O documento enviado pelo Exército indica que essa mudança de diretriz teve efeito. Entre janeiro de 2019 e abril de 2024, 60.438 certificados foram cancelados – 40,7% deles somente nos primeiros 16 meses de governo Lula (24.602 registros).
Um total de 5.572 registros foi suspenso, sendo que 83,1% das suspensões ocorreram também durante o atual governo.
Para compreender melhor os motivos dos cancelamentos e suspensões, pedimos informações sobre o fundamento normativo dos atos restritivos de posse de arma de fogo, números dos processos administrativos, estado, município e os nomes dos portadores do certificado no Sistema de Gerenciamento Militar de Armas (Sigma), usado pela corporação para monitoramento dos CACs no país.
O Exército, entretanto, indicou apenas os totais por ano e a região militar – o Brasil tem 12 regiões. Em sua resposta, o Exército afirma que “o SIGMA não disponibiliza os dados por município, conforme solicitado”.
Análise do TCU
Recentemente, o Tribunal de Contas da União (TCU) apontou fragilidades no sistema de controle de armas e munições do Exército. Em análise de um relatório de auditoria sobre o período de 2019 a 2022, o TCU constatou que a Diretoria de Fiscalização de Produtos Controlados do Exército foi "incapaz de fornecer dados confiáveis relacionados à quantidade de vistorias e fiscalizações de CACs e de entidades de tiro".
🟨 Ministério da Justiça e Segurança não tem informações sobre livros disponíveis em presídios federais
Pedimos à Secretaria Nacional de Políticas Penais (Senappen) a relação de livros proibidos em presídios federais e uma lista daqueles que compõem o acervo dessas penitenciárias. Mas o órgão, vinculado Ministério da Justiça e Segurança Pública, afirmou que não possui nenhum desses levantamentos.

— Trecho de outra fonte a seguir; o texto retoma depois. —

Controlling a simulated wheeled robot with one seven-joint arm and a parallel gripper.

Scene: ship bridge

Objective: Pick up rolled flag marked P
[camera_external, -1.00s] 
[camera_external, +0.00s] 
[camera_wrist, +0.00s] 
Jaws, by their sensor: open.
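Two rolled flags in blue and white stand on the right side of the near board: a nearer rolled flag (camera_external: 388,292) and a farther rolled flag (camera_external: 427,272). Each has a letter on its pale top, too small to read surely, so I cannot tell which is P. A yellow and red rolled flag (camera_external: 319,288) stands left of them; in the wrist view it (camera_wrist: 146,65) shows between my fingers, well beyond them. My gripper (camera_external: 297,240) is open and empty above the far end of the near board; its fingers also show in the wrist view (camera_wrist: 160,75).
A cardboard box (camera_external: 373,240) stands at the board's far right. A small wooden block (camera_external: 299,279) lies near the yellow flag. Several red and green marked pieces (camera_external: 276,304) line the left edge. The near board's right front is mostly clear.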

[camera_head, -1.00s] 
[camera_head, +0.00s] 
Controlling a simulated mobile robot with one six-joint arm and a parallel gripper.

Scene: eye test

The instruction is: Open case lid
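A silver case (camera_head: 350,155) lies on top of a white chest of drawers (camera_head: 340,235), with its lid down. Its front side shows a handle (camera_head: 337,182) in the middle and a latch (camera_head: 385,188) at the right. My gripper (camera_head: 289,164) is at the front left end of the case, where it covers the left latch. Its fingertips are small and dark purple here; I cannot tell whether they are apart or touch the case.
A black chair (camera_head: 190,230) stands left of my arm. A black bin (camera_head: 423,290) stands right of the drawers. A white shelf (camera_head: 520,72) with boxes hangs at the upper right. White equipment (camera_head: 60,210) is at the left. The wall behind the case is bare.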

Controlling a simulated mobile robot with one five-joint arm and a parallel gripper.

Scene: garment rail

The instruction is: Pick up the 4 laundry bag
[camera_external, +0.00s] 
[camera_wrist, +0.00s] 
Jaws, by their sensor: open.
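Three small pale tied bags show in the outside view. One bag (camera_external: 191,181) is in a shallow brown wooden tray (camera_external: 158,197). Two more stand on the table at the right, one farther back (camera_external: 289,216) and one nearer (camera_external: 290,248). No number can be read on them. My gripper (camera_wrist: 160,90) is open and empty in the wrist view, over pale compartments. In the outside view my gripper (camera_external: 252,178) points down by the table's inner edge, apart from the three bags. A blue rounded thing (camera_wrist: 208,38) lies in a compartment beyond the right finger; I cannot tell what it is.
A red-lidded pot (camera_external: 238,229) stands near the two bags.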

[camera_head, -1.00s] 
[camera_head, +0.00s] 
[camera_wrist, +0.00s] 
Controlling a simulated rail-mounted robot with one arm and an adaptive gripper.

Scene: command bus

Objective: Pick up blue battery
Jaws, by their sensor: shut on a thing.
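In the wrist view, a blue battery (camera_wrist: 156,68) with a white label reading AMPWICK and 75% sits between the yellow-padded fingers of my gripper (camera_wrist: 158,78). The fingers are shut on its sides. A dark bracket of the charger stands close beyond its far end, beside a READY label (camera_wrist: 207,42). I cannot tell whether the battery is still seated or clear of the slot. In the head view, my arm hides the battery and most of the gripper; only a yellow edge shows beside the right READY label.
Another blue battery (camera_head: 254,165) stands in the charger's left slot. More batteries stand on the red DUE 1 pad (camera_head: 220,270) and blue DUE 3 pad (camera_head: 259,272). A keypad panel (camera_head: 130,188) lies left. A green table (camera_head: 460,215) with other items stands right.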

A Lei de Execução Penal prevê o estabelecimento de bibliotecas com livros "instrutivos, recreativos e didáticos". Em fevereiro deste ano, reportagem da agência Pública mostrou que os presídios barram livros de forma arbitrária e, em muitos casos, só deixam entrar bíblias ou conteúdo de autoajuda.
A resposta da Senappen revela que o órgão não possui informações detalhadas sobre o assunto. Segundo o órgão, todo material é analisado "criteriosamente" e livros que comprometam a "segurança pública, a disciplina ou a ordem jurídica" são vetados – porém, não especificou quais são os critérios para essas análises e disse apenas que a decisão cabe a cada unidade.
A secretaria informou que “não mantém um rol taxativo de títulos restritos ou proibidos”.
Também não é possível saber quais livros compõem as bibliotecas das penitenciárias federais. Segundo a Senappen, "não existe" um sistema ou base de dados de catálogo de livros disponíveis aos custodiados.
A seleção dos materiais, que são doados ou adquiridos pelo órgão, é feita pela Divisão de Reabilitação de cada unidade, que organiza o acervo e o serviço de empréstimo aos presos.
Todas as unidades federais possuem bibliotecas que realizam empréstimos semanais de até cinco materiais de leitura, além do título para remição de pena pela leitura, conforme determinado pelo Manual de Assistências do Sistema Penitenciário Federal, estabelecido pela Portaria Nº 6, de 21 de março de 2022.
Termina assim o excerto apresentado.